Sementara itu, realisasi subsidi energi pada bulan Oktober 2019 telah mencapai Rp 98,5 triliun atau 61,6% dari pagu sebesar Rp 160 Triliun. Subsidi energi terdiri dari subsidi BBM sebesar Rp 58 Triliun atau 57,7% dari pagu anggaran, dan subsidi listrik sebesar Rp 40,5 Triliun atau 68,3% dari pagu anggaran.
Sedangkan realisasi subsidi BBM dan LPG per 31 Oktober 2018 mencapai Rp 75,3 Triliun, dan nilai itu mencapai 160,7% dari pagu APBN yang hanya ditetapkan sebesar Rp 46,9 triliun.
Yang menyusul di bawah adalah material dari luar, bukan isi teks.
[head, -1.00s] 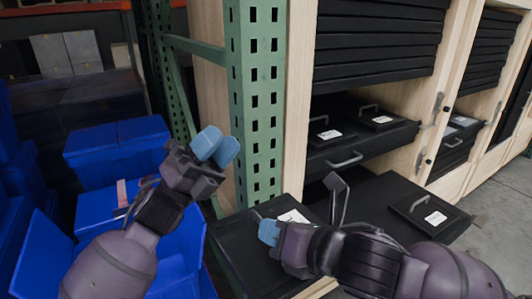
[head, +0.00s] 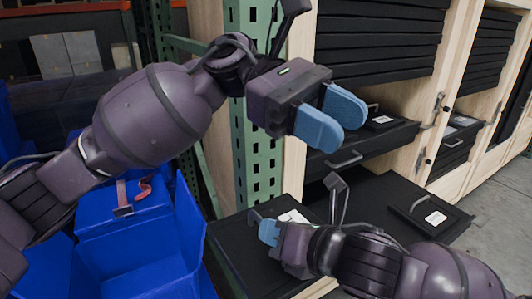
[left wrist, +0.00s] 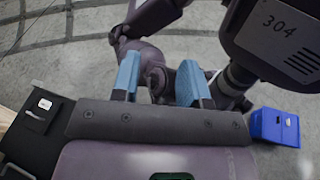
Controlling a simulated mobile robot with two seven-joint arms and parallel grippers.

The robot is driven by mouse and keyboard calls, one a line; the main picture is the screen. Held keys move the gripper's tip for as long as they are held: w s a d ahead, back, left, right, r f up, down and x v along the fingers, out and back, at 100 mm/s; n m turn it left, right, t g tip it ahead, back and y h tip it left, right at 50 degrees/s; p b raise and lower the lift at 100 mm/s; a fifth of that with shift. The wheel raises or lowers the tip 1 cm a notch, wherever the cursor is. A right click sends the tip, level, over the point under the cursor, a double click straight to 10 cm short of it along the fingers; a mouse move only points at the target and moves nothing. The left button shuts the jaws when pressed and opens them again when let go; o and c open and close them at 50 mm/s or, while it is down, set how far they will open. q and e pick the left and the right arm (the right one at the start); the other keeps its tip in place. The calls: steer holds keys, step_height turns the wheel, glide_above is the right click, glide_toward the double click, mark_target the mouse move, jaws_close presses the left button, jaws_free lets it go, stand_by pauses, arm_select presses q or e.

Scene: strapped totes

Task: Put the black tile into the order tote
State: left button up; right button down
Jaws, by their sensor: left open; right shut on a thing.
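Flat black pieces with handles and white labels lie in the black drawers; one black tile (head: 430,215) is at the right of the lower drawer. I cannot tell which is the task's tile. My left gripper (head: 333,117) is open and empty, above the lower drawer and in front of the upper one. My right gripper (head: 265,230) is shut at the lower drawer's left end, seemingly on its handle; the grip is partly hidden. An open blue tote (head: 190,225) with a red strap (head: 140,190) stands at left; whether it is the order tote is unclear.
A green perforated post (head: 255,165) stands between the totes and the wooden cabinet. The upper drawer (head: 365,145) juts out above the lower drawer (head: 385,190). A blue tote (left wrist: 275,127) shows in the left wrist view. Floor is clear at right.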

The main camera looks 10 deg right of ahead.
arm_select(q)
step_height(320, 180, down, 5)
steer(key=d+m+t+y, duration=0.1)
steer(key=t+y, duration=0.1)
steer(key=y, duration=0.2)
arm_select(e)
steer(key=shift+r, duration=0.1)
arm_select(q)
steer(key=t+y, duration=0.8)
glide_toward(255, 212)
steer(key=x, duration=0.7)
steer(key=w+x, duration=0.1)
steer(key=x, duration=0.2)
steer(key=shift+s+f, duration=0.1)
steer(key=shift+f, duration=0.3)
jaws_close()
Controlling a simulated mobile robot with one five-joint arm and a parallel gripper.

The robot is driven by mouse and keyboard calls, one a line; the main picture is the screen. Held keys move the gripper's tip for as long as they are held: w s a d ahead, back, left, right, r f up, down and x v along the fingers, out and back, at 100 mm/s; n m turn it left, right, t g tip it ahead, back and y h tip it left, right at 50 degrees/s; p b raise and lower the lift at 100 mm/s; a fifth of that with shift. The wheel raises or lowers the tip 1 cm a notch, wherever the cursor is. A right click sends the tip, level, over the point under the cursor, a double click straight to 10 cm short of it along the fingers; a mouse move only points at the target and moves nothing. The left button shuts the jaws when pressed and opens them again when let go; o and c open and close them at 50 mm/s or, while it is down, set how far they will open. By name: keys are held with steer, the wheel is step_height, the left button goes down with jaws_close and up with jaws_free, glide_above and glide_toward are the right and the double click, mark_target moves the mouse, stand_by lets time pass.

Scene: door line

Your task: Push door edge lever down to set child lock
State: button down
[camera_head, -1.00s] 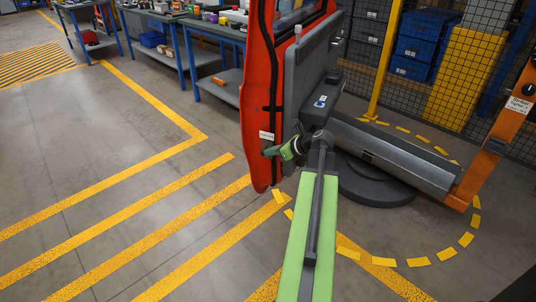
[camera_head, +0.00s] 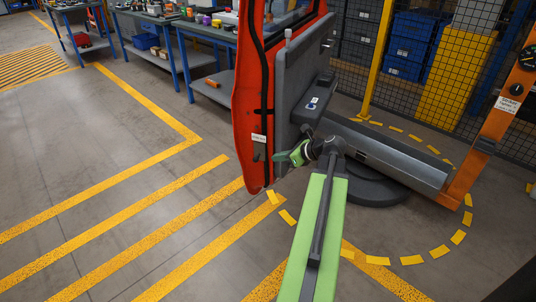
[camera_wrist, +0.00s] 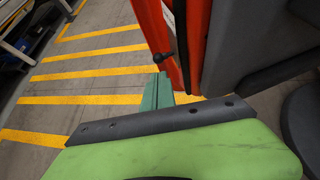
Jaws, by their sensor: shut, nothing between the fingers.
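The orange-red door (camera_head: 244,100) stands upright with its narrow edge towards me. A small dark lever (camera_head: 256,156) sticks out of that edge below a white label (camera_head: 259,138). In the wrist view the lever (camera_wrist: 164,57) is a black knob on the red edge. My gripper (camera_head: 279,157) is shut and empty, to the right of the lever and about level with it, with a gap between in the head view. In the wrist view my green fingertips (camera_wrist: 160,76) show just below the knob. I cannot tell whether they touch it, or the lever's setting.
A grey door panel (camera_head: 302,80) and a grey sill beam (camera_head: 385,150) lie right of the edge, with an orange post (camera_head: 490,130) beyond. Workbenches (camera_head: 150,20) stand behind. The striped floor at left is clear.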

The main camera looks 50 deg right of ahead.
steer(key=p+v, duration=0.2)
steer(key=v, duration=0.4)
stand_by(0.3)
Terdapat peningkatan signifikan realisasi subsidi energi T.A. 2019 dibandingkan dengan T.A 2018 sejumlah Rp 23,2 Triliun atau sebesar 23,5 persen.
Presiden Joko Widodo pun telah berulangkali menyampaikan kekesalannya atas kinerja pembantunya di bidang ekonomi dan industri tersebut, akan tetapi anehnya (juga menggelikan) justru Menteri yang bersangkutan masih ditempatkan pada pos yang sama di Kabinet Indonesia Maju masa jabatan 2019-2024.
Terhadap kinerja keuangan negara, khususnya berkaitan dengan defisit APBN yang berkelanjutan, realisasi subsidi energi dan utang luar negeri yang semakin meningkat, maka ada beberapa hal yang perlu disampaikan.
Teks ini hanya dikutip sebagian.